Recent data indicate the economy has neither been improving nor is there any new emergency. During the three months ending in November, the Labor Department estimates the economy added 193,000 jobs each month, whereas during the first three months of 2013, the monthly count was 207,000.
The economy did expand at a strong 4.1% pace in the third quarter, but some 40% of that growth was in stock-building. Retailers and others filling shelves and warehouses with goods customers did not buy, but scored that stock by GDP accountants as "inventory investment." Hence, most economists expect businesses to adjust purchases and for growth to slow to something in the range of 2.5% -- only marginally better than the pace set since the recovery began in 2009.
Industry surveys indicate retail sales did pick up in December, but retailers cleared out inventories by slashing prices. Hence, Chinese and Korean exporters made lots of money sending clothes and electronics to American holiday shoppers, but U.S. businesses did not profit much marking up those goods for sale to consumers. That generates little reason for optimism about future hiring.
On the plus side, housing remains strong, but much has been driven by investors from abroad seeking a politically secure parking place for wealth by purchasing real estate in Manhattan, the more elegant sections of other cities and warm weather properties in Florida and southern California. Importantly, young families, who compose the vast majority of first-time home buyers and domestic additions to demand and price push have remained on the sidelines.
Forecasters expect the Labor Department to report the economy created about 200,000 in December -- not much improvement or much decline from the record of recent months.
The unemployment rate should stay at about 7%, largely because so many adults remain discouraged or stuck in part-time jobs. Factoring in those folks, the jobless rate becomes 13.2%. Getting unemployment down to 6%, while employing those folks at the margins of the labor market, would require about 365,000 jobs each month for three years.
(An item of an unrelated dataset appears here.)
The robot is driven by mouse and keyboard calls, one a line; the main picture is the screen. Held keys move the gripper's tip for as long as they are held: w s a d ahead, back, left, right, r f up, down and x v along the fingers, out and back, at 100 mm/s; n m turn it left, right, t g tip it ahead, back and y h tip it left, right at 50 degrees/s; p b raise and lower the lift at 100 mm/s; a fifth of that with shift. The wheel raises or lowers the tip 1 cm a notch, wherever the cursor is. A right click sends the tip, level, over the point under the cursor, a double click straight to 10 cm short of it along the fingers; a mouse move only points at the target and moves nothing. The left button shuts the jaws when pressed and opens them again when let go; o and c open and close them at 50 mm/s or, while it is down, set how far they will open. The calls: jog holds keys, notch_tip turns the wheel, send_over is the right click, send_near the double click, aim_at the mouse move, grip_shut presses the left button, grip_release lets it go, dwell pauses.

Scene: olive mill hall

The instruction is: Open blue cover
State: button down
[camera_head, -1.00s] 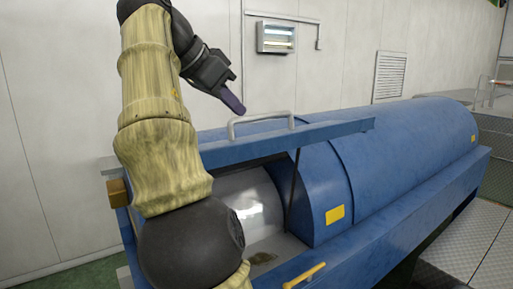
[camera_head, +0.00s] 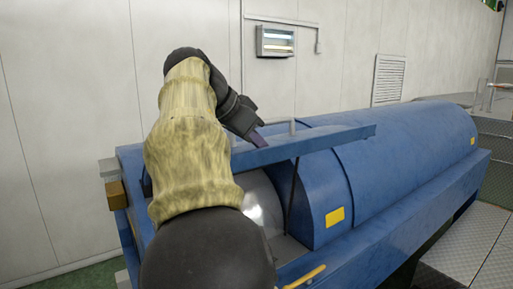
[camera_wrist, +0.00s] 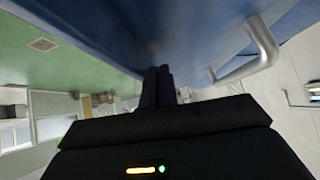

What continued mediocre jobs growth shows is that Obama's redistributionist policies -- such as some of the highest taxes on businesses in the industrialized world and dysfunctional subsidies for middle class health insurance -- don't create growth or nearly enough jobs. The same goes for Statist policies -- such as business regulations more burdensome than necessary to accomplish reasonable safety and environmental objectives, endless lawsuits brought on banks, free trade agreements with government run Asian economies, and prohibitions on U.S. energy production.
More importantly, mediocre jobs growth indicates Obama's policies, by suppressing the demand for workers and wages, are adding to income inequality rather than addressing it constructively, in my opinion.
America can do better -- it can be a more prosperous and fairer society. However, the country needs for the president to radically change his policies, or wait for a radically different president.
Peter Morici is an economist and professor at the University of Maryland Robert H. Smith School of Business.
This article represents the opinion of a contributor and not necessarily that of TheStreet or its editorial staff.